Start

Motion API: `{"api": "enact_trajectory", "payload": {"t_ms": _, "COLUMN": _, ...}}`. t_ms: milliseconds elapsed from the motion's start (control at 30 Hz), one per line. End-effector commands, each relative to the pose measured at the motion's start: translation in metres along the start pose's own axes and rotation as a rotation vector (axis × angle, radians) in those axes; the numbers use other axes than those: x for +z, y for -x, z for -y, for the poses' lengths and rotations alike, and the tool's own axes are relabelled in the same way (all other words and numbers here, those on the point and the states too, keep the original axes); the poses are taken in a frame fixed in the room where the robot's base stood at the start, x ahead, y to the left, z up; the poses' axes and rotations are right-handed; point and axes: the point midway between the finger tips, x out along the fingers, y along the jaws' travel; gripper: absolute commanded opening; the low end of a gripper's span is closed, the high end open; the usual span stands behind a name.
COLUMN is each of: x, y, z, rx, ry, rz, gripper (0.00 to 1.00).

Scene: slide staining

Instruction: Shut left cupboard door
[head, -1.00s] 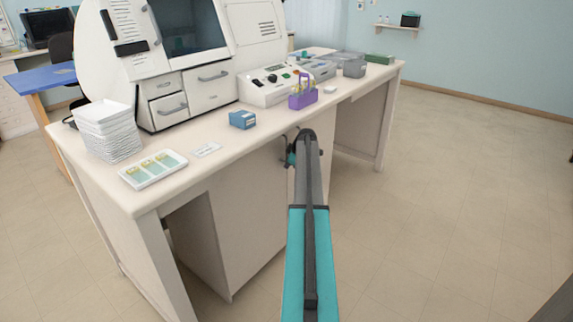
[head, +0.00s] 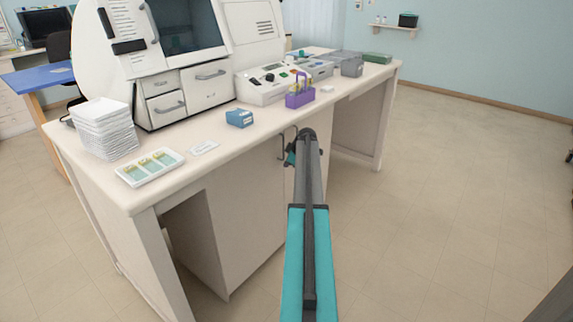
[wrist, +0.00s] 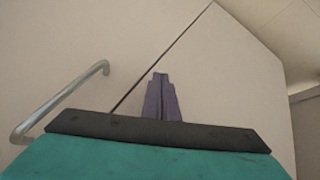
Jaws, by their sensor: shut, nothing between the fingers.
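The left cupboard door (head: 240,205) is the pale panel under the bench, left of my arm in the head view. It looks about flush with the cupboard front. Its dark bar handle (head: 282,147) stands just left of my arm. In the wrist view the grey handle (wrist: 58,103) is at the left, on the left panel (wrist: 85,50), and a thin dark seam runs diagonally beside the right panel (wrist: 235,65). My gripper (wrist: 160,76) is shut and empty, in front of the panels near the seam. I cannot tell whether it touches. My arm hides it in the head view.
The bench top (head: 185,185) overhangs the cupboard and carries a slide tray (head: 151,167), a blue box (head: 239,118), a purple rack (head: 300,97) and a large machine (head: 185,60). Open knee spaces lie either side of the cupboard.

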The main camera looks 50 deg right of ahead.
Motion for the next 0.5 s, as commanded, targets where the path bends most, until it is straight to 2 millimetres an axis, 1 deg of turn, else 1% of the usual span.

End

▸ **PROBLEM DETAILS**: Your task is to transcribe the line containing "The main camera looks 50 deg right of ahead." and every line after it, through the last line of the data, exactly as written and with nothing more.

▸ **RESULT**:
The main camera looks 50 deg right of ahead.
Motion for the next 0.5 s, as commanded, targets where the path bends most, until it is straight to 2 millimetres an axis, 1 deg of turn, else 1% of the usual span.

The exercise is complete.